Анненков превосходно воссоздал аскетический по своему характеру образ жизни Гоголя в Риме, показал его внутреннюю борьбу, прямо-таки скульптурно обрисовал сцены переписки первого тома "Мертвых душ" под диктовку Гоголя -- в этих сценах писатель действительно встает перед нами как живой,-- а затем, основываясь на эпистолярных и мемуарных материалах, уже как критик и исследователь, завершил повествование о великом страдальце, идущем к неминуемой душевной катастрофе.
Воспоминания о встречах с Гоголем в Риме принадлежат к лучшим страницам Анненкова и по мастерству изображения -- по умению автора проникнуть в то, что Горький называл "психологией факта", и на этой основе дать вдумчивый и разносторонний абрис характера, смело касаясь не только великих черт, но и малых человеческих слабостей, свойственных Гоголю, как и всем людям. А кроме того, воспоминания эти превосходно написаны -- ясно, задушевно и образно.

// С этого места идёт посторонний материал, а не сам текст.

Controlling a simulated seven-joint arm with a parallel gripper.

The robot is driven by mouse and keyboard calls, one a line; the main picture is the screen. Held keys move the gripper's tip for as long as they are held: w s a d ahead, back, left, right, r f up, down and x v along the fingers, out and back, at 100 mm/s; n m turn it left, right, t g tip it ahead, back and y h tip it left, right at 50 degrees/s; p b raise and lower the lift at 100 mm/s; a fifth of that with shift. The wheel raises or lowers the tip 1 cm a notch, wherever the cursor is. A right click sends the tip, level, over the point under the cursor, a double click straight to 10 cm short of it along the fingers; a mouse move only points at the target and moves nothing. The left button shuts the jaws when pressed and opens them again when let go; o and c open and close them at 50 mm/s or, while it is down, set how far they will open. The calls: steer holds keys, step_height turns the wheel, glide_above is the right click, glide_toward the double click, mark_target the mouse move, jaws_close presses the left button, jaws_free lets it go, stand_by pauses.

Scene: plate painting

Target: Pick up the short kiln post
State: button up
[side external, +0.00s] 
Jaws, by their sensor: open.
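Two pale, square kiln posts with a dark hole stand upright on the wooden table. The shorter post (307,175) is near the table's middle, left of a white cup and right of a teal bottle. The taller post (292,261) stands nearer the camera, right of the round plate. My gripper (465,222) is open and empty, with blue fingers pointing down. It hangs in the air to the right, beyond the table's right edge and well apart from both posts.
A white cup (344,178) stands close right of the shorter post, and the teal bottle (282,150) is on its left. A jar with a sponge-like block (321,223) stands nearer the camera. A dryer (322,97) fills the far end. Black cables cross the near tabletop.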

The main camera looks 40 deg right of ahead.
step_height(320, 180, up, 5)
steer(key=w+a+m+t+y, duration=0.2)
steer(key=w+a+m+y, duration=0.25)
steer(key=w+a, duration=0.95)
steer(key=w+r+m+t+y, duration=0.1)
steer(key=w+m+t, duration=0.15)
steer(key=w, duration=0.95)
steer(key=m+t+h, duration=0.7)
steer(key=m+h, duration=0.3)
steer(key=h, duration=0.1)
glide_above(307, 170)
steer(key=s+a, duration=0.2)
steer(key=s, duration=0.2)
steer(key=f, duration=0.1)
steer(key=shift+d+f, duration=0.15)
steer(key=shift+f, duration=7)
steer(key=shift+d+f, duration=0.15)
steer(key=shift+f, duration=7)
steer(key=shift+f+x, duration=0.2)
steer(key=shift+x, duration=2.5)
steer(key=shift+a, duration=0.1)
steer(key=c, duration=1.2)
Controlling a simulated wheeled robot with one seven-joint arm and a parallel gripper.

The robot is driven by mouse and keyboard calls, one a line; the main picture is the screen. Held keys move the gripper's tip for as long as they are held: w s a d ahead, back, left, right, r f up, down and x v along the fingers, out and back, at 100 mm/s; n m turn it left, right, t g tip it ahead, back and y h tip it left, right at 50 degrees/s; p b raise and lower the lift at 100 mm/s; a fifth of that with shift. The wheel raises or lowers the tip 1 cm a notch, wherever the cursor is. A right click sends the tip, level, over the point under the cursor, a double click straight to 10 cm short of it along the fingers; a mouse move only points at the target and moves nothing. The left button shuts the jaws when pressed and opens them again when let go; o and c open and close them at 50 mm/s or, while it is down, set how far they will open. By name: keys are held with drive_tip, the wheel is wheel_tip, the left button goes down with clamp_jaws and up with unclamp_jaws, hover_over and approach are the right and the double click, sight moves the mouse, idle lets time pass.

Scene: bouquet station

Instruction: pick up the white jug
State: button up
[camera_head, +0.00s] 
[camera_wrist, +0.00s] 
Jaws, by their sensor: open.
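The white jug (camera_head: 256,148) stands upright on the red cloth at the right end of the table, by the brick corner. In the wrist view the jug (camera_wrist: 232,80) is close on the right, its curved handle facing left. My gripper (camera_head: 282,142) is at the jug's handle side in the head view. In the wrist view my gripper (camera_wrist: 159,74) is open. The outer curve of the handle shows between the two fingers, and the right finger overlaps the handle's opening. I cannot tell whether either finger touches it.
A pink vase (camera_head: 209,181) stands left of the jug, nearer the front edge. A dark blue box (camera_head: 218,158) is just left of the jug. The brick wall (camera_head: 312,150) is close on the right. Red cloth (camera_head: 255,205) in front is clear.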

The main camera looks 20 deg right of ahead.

В дальнейшем Анненков не раз касался в воспоминаниях и письмах духовной драмы Гоголя. В "Замечательном десятилетии" он непрерывно обращается в связи с характеристикой Белинского к произведениям Гоголя, рассказывает о его нравственном надломе, о своих встречах и беседах с ним в Париже и Бамберге, цитирует переписку, усилившуюся с выходом "Выбранных мест из переписки с друзьями" и зальцбруннским письмом Белинского. Анненков хорошо понимает, что эволюция Гоголя вправо, завершившаяся его духовным крахом, чрезвычайно важный момент в идейной жизни сороковых годов, требующий глубокого осмысления. Сам он в своих раздумьях пытается объяснить эту драму ссылками то на "переходное время", то на утрату Гоголем за границей "смысла современности", то на "разладицу между талантом и умственным настроением", которая и свела писателя в могилу.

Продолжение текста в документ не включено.